Leaving her family behind in Vanuatu to pursue her Postgraduate studies in Agriculture at The University of the South Pacific (USP) Samoa Campus was a daunting task for AnnJulie Annzorin Johnson.
Ms Johnson said like many students studying away from home, her family had always been a soft spot for her, and this has always been a prime distraction.
“Leaving them to come to Samoa for study has become a great motivation to do my best with extra effort because I know my achievement will profit my family when I return home,” she added.
Johnson thoroughly enjoyed student life and was in her element when she took advantage of the opportunity to make friends with other students from other Pacific Island countries and learn about their cultures while at the same time creating networks that would benefit her in the future.
Missing home can be quite a distraction for most, however, Ms Johnson had a few pointers that helped her during her journey at USP. She would have a study session called ‘Strictly One Hour’ where together with her friends, they would exchange study notes and ask questions with all phones turned off.
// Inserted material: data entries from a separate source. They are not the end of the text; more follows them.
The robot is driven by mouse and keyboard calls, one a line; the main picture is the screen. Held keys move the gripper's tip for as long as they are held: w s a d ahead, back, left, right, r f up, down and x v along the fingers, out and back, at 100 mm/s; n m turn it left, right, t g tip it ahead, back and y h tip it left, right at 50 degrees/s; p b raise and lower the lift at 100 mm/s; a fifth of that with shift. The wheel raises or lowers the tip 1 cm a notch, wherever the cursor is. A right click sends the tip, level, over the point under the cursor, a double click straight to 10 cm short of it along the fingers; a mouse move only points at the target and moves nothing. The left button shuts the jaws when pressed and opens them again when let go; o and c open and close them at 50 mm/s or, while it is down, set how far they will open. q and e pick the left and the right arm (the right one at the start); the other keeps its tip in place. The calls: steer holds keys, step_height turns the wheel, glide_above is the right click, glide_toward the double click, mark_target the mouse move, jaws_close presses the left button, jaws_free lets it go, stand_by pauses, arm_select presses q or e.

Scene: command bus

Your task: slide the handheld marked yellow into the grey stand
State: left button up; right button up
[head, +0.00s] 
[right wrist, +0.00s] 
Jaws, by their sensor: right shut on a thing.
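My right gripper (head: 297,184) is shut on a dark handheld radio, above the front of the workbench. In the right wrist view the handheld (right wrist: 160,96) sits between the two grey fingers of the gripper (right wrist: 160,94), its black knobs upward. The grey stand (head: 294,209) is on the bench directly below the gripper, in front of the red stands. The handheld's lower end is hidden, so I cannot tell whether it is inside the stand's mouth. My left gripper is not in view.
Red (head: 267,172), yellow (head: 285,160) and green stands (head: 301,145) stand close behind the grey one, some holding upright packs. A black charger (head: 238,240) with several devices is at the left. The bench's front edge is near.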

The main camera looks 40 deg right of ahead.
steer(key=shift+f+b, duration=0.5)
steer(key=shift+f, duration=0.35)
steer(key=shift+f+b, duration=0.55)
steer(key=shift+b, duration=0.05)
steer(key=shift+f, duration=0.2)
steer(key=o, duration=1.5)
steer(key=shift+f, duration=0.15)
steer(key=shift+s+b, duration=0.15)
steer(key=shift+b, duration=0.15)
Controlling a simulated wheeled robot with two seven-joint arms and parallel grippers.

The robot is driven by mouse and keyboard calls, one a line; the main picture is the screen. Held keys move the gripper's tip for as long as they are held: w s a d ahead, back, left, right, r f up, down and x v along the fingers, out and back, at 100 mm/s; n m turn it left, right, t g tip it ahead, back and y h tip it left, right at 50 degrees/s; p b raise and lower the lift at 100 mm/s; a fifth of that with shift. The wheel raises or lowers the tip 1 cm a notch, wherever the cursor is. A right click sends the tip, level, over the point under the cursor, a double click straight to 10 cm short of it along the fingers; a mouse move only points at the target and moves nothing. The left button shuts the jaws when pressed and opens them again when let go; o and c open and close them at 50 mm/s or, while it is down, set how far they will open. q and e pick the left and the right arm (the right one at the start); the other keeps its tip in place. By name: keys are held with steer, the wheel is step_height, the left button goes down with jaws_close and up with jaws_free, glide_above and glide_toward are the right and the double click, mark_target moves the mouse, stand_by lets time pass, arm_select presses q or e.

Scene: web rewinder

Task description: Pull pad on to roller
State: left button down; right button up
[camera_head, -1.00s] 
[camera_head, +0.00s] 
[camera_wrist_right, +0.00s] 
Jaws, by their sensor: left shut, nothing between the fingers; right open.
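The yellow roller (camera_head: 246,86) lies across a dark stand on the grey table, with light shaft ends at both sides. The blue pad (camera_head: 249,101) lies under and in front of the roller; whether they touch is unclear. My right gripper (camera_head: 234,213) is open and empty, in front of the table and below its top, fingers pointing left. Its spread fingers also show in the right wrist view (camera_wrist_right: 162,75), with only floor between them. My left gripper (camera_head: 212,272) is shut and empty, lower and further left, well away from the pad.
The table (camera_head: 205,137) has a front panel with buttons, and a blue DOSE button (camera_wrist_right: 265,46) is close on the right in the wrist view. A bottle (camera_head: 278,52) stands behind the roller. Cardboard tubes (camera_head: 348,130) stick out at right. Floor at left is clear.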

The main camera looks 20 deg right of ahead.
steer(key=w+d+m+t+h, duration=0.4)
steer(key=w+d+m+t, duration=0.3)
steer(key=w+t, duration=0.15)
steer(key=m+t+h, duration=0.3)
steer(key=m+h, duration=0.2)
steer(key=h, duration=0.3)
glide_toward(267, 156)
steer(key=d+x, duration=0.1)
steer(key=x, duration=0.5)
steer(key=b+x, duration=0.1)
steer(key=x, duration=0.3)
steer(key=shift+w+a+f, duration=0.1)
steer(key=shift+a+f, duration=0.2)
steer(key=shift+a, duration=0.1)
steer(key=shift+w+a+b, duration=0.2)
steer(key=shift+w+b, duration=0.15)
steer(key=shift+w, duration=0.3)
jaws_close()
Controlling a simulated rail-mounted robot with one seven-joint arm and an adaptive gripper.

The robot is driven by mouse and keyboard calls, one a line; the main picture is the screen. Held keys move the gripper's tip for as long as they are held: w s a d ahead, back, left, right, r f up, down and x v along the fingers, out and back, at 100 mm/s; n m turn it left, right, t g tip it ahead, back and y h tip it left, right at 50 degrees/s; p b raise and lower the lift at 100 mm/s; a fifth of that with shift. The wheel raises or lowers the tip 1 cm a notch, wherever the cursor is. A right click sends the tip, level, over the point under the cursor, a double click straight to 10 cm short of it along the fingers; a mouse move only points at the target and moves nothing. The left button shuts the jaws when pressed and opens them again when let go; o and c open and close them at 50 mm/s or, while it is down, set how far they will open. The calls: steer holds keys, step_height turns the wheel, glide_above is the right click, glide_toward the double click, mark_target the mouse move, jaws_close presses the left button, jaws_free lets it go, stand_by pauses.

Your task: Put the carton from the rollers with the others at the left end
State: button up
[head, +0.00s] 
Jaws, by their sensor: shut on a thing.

It became an effective method of studying that got them the results in the end.
Ms Johnson is also passionate about climate change. She said she has witnessed how climate change was an existential threat in the Pacific and chose climate change as an alternative field to be able to assist her people with strategies and approaches for adaptation.
It takes sacrifice to achieve one’s goals and Ms Johnson encourages young people in Vanuatu and the Pacific to never compare their academic journey with their friends as their timelines were not the same.
“Your time will come. Do not force it, trust the process, and have patience. You will get to where you always dreamt of reaching when God allows it,” she added.
Ms Johnson also acknowledged her close friends and especially her father for their support throughout her studies at USP.
A total of 270 students graduated last Friday in Samoa.